── Source excerpt

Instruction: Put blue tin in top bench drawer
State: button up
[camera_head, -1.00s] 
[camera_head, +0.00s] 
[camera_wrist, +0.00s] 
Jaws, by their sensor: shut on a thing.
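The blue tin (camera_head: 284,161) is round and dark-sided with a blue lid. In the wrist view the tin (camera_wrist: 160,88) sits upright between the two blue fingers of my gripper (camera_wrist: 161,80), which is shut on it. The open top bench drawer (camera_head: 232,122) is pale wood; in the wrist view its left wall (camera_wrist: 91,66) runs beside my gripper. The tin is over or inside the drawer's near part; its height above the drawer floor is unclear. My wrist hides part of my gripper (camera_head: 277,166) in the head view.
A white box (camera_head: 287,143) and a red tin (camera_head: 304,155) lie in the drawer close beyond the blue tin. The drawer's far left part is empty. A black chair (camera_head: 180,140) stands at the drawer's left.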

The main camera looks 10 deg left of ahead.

────

#### What to work on:
Only the lines from the one containing "[camera_head, -1.00s]" to the one containing "[camera_wrist, +0.00s]" are to be printed, both ends included, exactly as written.

#### Written solution:
[camera_head, -1.00s] 
[camera_head, +0.00s] 
[camera_wrist, +0.00s] 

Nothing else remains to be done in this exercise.